* DIRECTIVE *
For the listing underneath, give the count of lines containing the string "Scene" and nothing further.

Records of robot episodes:
● ● ● ● ●

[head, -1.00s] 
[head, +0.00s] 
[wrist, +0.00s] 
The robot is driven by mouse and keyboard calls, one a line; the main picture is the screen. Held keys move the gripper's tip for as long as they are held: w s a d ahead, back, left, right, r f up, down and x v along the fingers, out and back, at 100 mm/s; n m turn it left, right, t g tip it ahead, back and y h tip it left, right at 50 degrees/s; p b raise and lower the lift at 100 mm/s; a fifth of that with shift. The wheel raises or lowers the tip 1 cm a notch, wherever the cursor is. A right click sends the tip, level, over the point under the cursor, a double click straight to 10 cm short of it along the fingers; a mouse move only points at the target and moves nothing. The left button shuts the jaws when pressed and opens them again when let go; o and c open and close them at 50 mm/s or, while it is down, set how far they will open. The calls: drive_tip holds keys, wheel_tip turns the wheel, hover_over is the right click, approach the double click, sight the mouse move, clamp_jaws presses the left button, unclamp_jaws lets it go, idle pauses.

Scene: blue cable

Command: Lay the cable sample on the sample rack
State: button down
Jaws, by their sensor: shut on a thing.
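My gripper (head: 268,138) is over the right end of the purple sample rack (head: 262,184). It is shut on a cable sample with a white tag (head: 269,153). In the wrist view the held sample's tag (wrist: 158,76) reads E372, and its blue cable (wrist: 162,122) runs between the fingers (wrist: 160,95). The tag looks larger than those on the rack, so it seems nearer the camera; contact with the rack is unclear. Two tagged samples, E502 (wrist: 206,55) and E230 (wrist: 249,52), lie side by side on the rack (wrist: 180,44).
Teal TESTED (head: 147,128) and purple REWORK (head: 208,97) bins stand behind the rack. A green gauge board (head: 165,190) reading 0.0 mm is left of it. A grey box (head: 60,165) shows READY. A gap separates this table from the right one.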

● ● ● ● ●

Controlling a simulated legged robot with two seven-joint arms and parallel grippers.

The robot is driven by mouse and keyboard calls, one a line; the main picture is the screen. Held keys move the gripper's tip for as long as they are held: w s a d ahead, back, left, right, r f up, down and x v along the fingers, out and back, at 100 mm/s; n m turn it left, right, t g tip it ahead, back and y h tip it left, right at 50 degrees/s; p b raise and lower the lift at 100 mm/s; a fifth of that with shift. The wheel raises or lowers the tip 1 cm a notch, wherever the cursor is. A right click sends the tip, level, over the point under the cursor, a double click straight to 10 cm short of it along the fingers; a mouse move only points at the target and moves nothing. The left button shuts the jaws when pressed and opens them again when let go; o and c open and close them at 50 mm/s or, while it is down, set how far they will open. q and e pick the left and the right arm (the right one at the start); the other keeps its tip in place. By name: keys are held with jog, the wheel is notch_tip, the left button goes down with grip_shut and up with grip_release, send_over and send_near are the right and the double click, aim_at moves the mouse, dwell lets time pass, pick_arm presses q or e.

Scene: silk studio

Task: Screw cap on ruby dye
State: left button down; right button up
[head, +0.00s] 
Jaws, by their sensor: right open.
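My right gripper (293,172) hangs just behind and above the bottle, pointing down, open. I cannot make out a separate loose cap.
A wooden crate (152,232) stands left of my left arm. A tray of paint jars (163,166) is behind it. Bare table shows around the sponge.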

● ● ● ● ●

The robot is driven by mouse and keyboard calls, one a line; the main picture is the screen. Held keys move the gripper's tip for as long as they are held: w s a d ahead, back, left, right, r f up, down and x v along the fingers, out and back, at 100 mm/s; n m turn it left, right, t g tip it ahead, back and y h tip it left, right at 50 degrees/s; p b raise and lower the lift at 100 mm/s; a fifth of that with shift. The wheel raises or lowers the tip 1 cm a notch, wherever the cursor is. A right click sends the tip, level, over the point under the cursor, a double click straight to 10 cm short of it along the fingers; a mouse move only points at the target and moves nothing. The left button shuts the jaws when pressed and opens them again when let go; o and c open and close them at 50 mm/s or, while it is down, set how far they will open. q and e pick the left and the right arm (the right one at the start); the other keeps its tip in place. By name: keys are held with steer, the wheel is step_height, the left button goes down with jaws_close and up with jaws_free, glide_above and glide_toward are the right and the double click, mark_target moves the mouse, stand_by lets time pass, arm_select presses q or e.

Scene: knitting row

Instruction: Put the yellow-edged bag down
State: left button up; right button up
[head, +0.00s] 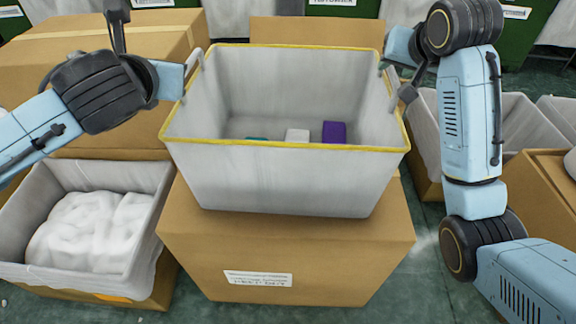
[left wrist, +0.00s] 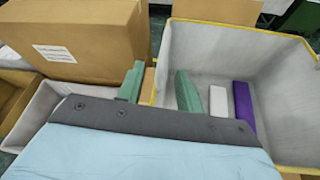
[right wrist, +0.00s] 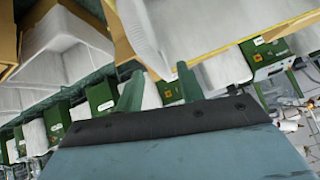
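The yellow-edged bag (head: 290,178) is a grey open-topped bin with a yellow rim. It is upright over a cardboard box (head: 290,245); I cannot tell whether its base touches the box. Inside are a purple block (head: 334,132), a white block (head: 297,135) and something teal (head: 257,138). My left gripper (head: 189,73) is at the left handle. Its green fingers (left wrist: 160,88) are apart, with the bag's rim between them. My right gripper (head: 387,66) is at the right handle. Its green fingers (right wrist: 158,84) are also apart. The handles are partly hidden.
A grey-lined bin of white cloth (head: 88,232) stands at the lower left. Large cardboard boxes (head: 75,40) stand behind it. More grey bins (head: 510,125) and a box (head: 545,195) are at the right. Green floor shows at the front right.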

● ● ● ● ●

* RESPONSE BELOW *
3